Introduzione di Paolo Cagna Ninchi - S. S. Giovanni – 16 marzo 2002

 

Dopo aver considerata conclusa la cosiddetta trattativa con le parti sociali, giovedì il governo ha deciso di non stralciare dalla legge delega l’articolo 10, quello che modifica l’articolo 18 sdl. Una scelta che risulta di difficile comprensione persino a chi, come Umberto Agnelli, giudica sproporzionato il conflitto sociale che si determina, quando, come si sa, l’articolo 18 non impedisce i licenziamenti e non favorisce l’occupazione. Negli ultimi dieci anni sono stati licenziati 2.500.000 lavoratori, mentre ne vengono reintegrati ogni anno in forza dell’articolo 18 circa 1300.

La norma impedisce soltanto che un lavoratore non possa essere licenziato senza giustificato motivo e, nel caso ciò avvenisse, può rivolgersi alla magistratura, cioè di un giudice terzo, per ritornare in possesso di ciò che gli viene tolto. Cioè, citando Massimo D’Antona "diritti fondamentali …che devono riguardare il lavoratore non in quanto parte di un qualsiasi tipo di rapporto contrattuale, ma in quanto persona che… si aspetta dal lavoro l’identità, il reddito, la sicurezza, cioè i fattori costitutivi della sua vita e della sua personalità"

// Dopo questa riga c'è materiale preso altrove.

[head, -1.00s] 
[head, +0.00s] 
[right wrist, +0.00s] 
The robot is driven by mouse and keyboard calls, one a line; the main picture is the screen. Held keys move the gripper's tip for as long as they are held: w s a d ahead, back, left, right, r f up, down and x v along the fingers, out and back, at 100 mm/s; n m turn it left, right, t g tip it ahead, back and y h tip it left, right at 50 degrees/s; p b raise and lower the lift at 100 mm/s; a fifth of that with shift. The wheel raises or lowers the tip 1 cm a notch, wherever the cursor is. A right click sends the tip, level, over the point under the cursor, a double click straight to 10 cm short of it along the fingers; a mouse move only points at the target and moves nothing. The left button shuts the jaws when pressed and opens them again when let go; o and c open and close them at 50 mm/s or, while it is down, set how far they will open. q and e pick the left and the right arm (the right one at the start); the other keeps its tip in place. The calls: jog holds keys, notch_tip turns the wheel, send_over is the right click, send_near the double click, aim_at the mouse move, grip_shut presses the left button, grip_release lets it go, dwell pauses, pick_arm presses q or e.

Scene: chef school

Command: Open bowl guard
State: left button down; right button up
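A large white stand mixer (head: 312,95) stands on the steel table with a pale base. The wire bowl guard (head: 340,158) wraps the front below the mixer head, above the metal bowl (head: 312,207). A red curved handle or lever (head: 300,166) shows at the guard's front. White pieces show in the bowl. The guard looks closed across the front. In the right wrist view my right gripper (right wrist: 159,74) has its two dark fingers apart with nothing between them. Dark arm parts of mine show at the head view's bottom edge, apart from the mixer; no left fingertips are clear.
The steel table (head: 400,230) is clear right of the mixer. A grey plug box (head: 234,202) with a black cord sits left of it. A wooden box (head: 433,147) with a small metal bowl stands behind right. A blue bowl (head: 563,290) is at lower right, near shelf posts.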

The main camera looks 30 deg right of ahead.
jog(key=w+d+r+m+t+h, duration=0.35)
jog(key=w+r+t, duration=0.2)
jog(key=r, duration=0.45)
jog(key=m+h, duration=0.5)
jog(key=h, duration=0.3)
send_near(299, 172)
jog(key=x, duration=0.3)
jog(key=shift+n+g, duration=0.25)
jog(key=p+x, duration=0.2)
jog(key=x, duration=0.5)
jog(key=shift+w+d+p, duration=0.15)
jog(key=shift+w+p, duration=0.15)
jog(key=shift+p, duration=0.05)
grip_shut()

Favorisce forse lo sviluppo poter licenziare liberamente il lavoratore che porta i capelli lunghi, la lavoratrice che denuncia molestie sessuali, l’impiegato di banca omosessuale, l’immigrato che perde tre dita sotto una pressa, la commessa che va in maternità? Sto solo citando casi dalle sentenze di reintegro che abbiamo analizzato, un esercizio che farebbe bene a molti per capire come, in realtà, il ripristino formale della libertà incontrollata di licenziamento ha ricadute sostanziali esclusivamente su diritti fondamentali quali la libertà di pensiero, di espressione, di adesione a partiti politici, a formazioni sindacali, su ogni altra forma di tutela e su ogni altro diritto di fonte contrattuale e legale.

La questione che è in campo è che senza la tutela reale dal licenziamento arbitrario, il lavoratore vive sotto un ricatto permanente, che non consente il concreto ed effettivo esercizio dei propri diritti e che lo rende totalmente indifeso di fronte all’arbitrio.

Per questo il "libro bianco" e la legge delega sul mercato del lavoro costituiscono il più radicale attacco al sistema di regole e diritti costruiti in un secolo di lotte sociali, politiche e giuridiche; stravolgono l’intero diritto del lavoro - dalla tutela si passa alla istituzionalizzazione della precarietà – e propongono una vera, profonda rivoluzione del patto sociale su cui si regge la nostra Costituzione di cui la sospensione dell’articolo 18 SdL è la bandiera. È bene ricordare che la legge numero 300 del 1970, lo statuto dei lavoratori, reca, non per caso, come intestazione "Norme sulla tutela della libertà e dignità dei lavoratori, della libertà sindacale e dell'attività sindacale nei luoghi di lavoro". Si riferisce cioè a quelle prerogative che ogni stato civile deve garantire a ogni suo cittadino.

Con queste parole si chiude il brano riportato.